Post # 1
- Wedding: August 2019 - City, State
So recently I posted about deciding between doing a first look or not. You all gave some really great responses and gave me a ton of great information to think over! You definitely all swayed me to do a first look, not only because it would make my wedding day easier logistically, but it will allow me the opportunity to take some private time with my FH on our wedding day!
Well I was chatting with my Future Mother-In-Law about the Air bnb I had recently reserved to spend the wedding day and night at. We will be getting ready there and going to the wedding from there. I mentioned to her since as we were talking, that this place was great because it has lots of beautiful places for photo’s and both families will be able to be there on the day since we are doing a first look.

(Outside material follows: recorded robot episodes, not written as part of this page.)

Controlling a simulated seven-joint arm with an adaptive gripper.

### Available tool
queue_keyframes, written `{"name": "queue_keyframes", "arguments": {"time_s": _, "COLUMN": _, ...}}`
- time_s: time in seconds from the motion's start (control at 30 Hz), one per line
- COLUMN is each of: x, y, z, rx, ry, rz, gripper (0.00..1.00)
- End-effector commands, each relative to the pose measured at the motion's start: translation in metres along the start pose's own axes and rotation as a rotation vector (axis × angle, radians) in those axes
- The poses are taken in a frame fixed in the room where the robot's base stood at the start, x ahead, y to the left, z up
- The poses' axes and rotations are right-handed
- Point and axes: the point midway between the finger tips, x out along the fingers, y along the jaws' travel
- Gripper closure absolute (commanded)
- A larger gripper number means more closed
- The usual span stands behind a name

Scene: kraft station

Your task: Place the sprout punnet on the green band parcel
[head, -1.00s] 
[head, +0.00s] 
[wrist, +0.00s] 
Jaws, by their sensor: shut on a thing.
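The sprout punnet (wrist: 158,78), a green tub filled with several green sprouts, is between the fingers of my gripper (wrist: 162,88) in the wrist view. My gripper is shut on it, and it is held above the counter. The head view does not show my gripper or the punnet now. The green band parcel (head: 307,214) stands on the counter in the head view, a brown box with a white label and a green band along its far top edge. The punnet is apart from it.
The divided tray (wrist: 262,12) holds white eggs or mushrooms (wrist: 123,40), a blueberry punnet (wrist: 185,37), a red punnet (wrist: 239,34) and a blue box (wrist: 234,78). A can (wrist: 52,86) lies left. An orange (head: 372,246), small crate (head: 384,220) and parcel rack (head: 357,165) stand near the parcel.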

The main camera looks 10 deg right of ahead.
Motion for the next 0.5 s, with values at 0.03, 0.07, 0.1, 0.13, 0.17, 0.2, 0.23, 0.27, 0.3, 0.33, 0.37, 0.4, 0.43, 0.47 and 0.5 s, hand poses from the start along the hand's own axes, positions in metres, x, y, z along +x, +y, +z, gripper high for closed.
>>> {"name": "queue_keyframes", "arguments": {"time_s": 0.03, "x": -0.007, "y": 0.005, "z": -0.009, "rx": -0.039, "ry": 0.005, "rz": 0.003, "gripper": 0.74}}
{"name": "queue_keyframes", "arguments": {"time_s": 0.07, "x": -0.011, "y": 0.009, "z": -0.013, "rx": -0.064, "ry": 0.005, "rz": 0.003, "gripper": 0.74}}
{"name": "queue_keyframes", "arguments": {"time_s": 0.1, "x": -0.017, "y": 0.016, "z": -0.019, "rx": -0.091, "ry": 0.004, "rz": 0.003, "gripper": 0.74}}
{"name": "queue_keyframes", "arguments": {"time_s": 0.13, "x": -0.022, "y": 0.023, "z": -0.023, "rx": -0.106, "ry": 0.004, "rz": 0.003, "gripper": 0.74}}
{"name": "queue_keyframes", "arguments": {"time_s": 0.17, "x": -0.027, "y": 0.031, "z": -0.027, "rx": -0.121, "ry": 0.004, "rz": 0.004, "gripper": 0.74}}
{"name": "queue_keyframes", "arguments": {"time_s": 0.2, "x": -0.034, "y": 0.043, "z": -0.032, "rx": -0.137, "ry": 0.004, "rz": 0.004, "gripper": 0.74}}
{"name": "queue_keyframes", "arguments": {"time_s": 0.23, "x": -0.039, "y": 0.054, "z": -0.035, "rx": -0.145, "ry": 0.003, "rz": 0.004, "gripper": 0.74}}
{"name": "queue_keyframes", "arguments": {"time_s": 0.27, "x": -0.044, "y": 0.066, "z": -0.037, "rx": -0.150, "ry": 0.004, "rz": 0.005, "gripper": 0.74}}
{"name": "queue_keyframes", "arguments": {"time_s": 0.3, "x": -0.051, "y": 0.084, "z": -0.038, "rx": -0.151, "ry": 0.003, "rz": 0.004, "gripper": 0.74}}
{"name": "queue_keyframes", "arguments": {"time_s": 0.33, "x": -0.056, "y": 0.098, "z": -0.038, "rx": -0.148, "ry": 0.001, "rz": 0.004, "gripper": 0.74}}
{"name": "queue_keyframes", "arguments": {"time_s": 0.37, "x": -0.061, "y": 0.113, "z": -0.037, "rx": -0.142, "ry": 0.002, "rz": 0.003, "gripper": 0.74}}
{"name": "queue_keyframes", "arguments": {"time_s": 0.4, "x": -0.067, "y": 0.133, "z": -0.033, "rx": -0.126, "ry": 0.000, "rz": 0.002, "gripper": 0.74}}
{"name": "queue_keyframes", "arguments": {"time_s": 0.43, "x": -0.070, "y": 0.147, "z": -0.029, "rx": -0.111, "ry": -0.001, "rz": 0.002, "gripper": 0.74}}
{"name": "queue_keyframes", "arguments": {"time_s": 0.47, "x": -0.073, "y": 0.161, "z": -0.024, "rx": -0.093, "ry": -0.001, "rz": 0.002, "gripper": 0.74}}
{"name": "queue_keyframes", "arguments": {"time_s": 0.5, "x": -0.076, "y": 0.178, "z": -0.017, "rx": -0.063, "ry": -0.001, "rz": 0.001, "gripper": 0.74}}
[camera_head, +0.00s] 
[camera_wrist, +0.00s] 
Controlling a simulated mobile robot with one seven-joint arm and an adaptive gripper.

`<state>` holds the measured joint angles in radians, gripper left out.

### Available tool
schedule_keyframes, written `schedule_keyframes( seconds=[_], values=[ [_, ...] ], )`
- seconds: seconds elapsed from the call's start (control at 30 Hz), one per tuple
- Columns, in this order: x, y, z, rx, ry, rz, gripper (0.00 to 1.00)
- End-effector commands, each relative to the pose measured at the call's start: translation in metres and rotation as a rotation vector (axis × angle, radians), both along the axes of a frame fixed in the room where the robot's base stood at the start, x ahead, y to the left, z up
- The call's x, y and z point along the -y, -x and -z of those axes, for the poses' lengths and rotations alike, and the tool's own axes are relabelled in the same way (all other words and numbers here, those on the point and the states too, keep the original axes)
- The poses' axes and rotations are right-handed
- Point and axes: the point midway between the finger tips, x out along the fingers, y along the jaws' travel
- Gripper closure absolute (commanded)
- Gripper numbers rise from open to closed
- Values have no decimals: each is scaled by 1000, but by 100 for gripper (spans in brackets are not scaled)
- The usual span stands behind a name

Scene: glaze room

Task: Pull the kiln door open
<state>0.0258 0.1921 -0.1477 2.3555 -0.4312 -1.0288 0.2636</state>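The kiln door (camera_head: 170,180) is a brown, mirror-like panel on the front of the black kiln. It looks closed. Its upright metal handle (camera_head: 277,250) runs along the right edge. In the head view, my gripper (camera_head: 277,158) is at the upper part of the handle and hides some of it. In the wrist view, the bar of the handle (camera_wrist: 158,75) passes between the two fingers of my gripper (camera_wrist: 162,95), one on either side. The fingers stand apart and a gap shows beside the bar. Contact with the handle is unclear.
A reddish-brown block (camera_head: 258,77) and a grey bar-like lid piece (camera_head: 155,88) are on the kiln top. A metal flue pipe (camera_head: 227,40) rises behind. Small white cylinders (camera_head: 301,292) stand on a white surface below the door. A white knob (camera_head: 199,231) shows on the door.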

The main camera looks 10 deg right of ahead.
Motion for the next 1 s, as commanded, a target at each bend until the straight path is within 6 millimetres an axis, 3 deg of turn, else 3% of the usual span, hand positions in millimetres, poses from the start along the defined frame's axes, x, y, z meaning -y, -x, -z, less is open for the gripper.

She was very displeased that I was deciding to do so. She was adamant that because we are not doing an elopement or court house wedding, because we decided to have a traditional wedding with all our friends and family invited, that we were somehow taking something away from our guests by doing a first look. She stated she was very upset that she would not get to witness the moment her son saw me for the first time and insisted that if we were to do a first look, that the family needed to be there to witness it as well.
I am confused Bee’s. I decided to do a first look mainly because if I was going to give up that special ‘walk down the aisle’ moment, instead I would get a beautiful private moment with my FH. I really do not want to do a first look if everyone is going to be watching us. I feel like it wont be authentic and I’ll be more focused on everyone else instead of having that special moment.
What are your thoughts? Am I the crazy one? Or is my Future Mother-In-Law over stepping here? She has definitely done a lot of over-stepping in my planning process, from insisting she come to venue visit to inviting guests without consulting me or my fiance first.
**I should also note that yes, she is contributing to the wedding, however her contributions are to cover the cost of the wedding being on a Saturday (I wanted Friday to save 4K) and to cover the cost of the 30 some people who she insisted be on the guest list even though my fiance hasn’t spoken to them in over 10 years and I have never met them.
Post # 2
I’ll be blunt. But fuck that shit.
The first look is for the bride and groom and NO one else. Tell her no and be firm. Not up for discussion.
Post # 3
You sound like a very sweet person. Your Future Mother-In-Law is completely nuts.
Post # 5
She is over-stepping and will just have to get over it.
Post # 6
Tell her to fuck off this isn’t about her.
Post # 7
Sounds like you’ve already taken a lot of shit from this woman, don’t take any more.
Post # 8
Won’t there be a photographer there? So you’re not really alone to begin with.
that said, I’d tell her she can see the photos after but you want it to be a quiet moment.
Post # 9
first looks are so common. You should definitely be tight lipped around her. Don’t tell her anything you don’t want her crazy input on. She just needs to know when she should show up to be escorted to her seat… don’t mention the first look again and if she asks tell her you’re still figuring things out. Jump directly to “please be at the venue at 5 for family pictures.”
Post # 10
This is a hill I’d die on. And I wouldn’t even make my husband do it.
Post # 11
Another vote for her overstepping. What you have planned sounds lovely and she needs to get a grip.
Post # 12
Tell her this is just one of many intimate moments between you and your future husband that she’s not going to be a part of…
Perhaps your F H needs to have a convo with her about some boundaries.
Post # 13
Save this moment for yourselves. You do not owe her ANY portion of being apart of the first look. And the traditional arguement is bullshit. I’d be fuming.
Also, when my husband and I did our first look my family walked by in the distance. Then they started congregating when we were doing our photos, I was pissed and told them to move along. It was very uncomfortable to have others there in a moment that I felt was just for me and him. So speaking from experience, draw that line with her and make it clear.
Post # 14
Yeah bee, agree with PP. Mother-In-Law needs that boundaries convo. Make sure you and Fiance are on the same page about this.
Post # 15
Agreed with all PP.
My Future Mother-In-Law wanted to be there for my hair and makeup trials AND our engagement photos. I am 100% certain if we were doing a first look I would be in the same boat as you! Stick to your guns!